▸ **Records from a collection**

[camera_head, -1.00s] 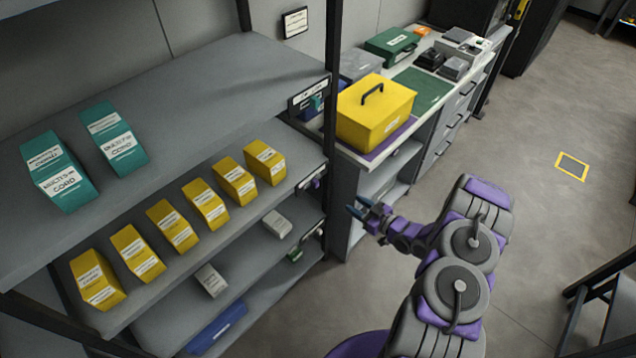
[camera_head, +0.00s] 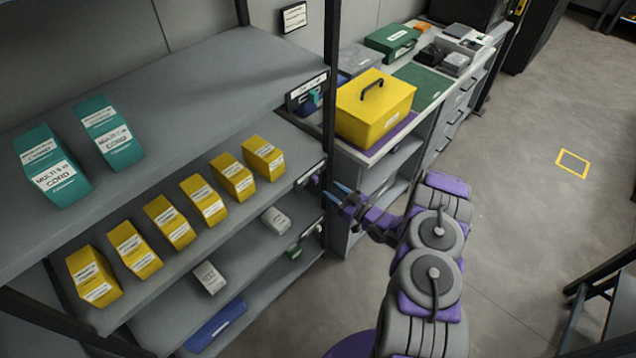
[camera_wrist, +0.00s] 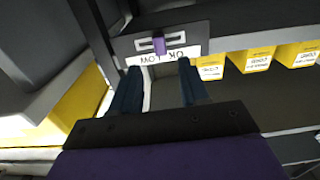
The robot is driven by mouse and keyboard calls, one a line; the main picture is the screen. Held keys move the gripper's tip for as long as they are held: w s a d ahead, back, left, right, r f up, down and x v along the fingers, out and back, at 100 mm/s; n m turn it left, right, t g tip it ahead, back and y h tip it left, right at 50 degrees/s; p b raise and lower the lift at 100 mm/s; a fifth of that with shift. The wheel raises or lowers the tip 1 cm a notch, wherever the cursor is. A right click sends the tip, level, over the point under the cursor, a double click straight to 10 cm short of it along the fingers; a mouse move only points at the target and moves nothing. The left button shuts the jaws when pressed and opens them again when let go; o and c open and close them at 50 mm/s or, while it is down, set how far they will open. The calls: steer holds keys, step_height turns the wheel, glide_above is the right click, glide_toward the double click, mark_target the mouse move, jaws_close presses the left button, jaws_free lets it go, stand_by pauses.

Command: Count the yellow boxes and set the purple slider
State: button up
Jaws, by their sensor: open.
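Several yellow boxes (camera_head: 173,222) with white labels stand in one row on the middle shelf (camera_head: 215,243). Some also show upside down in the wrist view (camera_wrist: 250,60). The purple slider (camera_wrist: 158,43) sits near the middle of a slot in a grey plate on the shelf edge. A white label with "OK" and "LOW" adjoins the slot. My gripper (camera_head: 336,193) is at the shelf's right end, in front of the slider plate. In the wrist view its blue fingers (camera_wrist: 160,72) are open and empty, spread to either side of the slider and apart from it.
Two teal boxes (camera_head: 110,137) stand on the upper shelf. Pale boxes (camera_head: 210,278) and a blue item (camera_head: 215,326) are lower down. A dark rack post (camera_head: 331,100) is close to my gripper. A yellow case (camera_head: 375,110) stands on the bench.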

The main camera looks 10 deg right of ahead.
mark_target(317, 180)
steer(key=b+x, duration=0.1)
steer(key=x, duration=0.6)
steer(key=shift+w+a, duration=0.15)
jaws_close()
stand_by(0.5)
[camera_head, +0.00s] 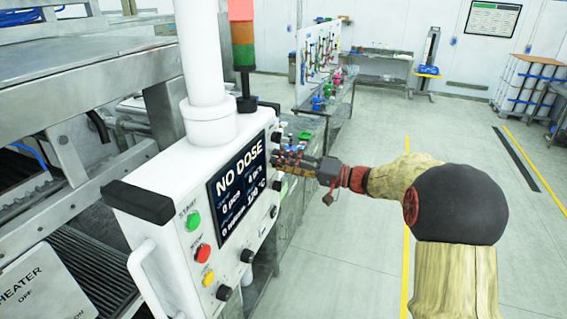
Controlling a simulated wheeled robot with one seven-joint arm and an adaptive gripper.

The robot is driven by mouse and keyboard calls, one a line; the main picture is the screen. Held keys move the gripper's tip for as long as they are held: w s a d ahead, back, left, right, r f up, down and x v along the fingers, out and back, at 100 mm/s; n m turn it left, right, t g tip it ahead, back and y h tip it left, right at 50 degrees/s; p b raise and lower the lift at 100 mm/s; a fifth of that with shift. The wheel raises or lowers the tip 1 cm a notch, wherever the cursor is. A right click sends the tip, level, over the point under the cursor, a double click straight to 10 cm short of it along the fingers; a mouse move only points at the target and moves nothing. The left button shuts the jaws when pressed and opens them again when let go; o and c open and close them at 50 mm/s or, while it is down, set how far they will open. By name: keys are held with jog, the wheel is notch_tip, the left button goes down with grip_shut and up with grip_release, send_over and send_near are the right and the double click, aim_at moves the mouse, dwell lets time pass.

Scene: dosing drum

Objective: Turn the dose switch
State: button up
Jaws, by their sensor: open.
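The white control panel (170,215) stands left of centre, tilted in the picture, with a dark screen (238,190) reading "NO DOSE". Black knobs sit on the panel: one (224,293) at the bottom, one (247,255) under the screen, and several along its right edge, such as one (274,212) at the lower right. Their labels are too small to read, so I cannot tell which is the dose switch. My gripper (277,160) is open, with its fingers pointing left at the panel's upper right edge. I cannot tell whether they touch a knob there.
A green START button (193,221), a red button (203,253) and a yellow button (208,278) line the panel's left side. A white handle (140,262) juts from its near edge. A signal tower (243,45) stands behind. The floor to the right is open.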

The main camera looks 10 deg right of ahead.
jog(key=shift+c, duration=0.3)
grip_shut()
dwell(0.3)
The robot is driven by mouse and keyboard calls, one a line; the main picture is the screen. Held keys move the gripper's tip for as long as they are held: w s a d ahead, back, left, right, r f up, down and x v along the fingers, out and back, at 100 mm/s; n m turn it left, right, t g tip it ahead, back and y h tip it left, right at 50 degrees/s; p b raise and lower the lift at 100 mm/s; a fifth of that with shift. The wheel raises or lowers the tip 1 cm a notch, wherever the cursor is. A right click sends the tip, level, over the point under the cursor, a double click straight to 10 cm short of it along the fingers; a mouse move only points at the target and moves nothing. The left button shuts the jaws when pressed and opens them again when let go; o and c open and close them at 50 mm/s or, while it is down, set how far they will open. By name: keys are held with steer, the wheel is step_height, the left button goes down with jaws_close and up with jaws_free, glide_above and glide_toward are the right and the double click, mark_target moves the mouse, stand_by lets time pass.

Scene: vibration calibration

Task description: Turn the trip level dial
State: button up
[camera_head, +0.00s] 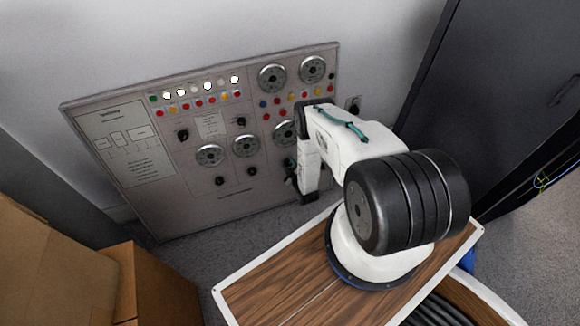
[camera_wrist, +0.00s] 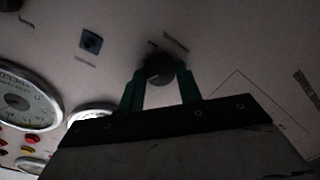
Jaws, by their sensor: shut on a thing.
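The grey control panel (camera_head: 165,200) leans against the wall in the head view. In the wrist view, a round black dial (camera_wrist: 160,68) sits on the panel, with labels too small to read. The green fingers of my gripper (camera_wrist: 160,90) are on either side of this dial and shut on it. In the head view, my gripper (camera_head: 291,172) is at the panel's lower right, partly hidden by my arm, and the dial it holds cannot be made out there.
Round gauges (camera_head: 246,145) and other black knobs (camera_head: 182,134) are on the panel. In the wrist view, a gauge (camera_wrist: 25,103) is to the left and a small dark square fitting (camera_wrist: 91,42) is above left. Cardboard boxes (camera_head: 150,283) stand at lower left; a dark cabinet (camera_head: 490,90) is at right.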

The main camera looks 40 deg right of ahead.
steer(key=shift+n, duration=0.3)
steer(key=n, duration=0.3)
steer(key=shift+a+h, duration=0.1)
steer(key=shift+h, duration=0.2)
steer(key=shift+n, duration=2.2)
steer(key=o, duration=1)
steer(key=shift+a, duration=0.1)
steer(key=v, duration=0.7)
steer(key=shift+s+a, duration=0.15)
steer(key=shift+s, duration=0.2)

...

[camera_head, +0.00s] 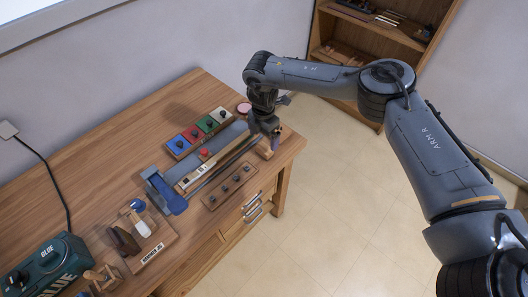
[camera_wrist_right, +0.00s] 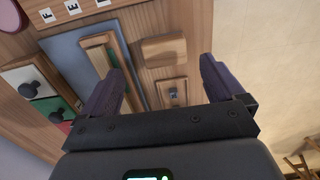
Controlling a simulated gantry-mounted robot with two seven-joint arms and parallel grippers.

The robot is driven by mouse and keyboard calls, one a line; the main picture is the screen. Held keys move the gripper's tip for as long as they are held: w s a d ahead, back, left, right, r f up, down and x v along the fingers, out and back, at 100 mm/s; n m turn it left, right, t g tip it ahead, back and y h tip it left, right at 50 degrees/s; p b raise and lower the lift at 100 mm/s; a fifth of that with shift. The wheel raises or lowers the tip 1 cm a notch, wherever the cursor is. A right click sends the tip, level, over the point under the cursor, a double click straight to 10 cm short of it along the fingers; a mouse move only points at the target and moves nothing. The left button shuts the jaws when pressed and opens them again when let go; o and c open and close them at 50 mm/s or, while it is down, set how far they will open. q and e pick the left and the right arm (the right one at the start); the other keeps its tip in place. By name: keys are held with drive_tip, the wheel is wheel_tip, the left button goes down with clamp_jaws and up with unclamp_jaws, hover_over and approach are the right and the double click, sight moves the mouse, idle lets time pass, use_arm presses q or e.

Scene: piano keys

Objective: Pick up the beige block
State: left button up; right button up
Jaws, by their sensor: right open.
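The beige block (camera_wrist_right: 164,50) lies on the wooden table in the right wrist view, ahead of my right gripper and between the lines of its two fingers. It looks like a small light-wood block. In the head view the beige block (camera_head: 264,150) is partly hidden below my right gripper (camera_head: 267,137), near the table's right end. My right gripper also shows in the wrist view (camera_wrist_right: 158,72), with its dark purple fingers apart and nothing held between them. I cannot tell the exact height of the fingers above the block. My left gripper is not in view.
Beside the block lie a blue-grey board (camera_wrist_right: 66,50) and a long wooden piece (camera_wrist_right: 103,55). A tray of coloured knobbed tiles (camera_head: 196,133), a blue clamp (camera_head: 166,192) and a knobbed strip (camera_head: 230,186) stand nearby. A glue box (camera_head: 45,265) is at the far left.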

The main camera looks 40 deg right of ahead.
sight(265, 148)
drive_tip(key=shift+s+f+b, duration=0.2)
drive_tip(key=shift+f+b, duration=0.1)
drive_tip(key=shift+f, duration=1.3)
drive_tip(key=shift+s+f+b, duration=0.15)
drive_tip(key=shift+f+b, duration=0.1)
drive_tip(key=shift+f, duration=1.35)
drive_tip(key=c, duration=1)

▸ **Problem to work on**
Find every line above that contains the word "Controlling", and return each one.

▸ **Completed task**
Controlling a simulated wheeled robot with one seven-joint arm and an adaptive gripper.
Controlling a simulated gantry-mounted robot with two seven-joint arms and parallel grippers.

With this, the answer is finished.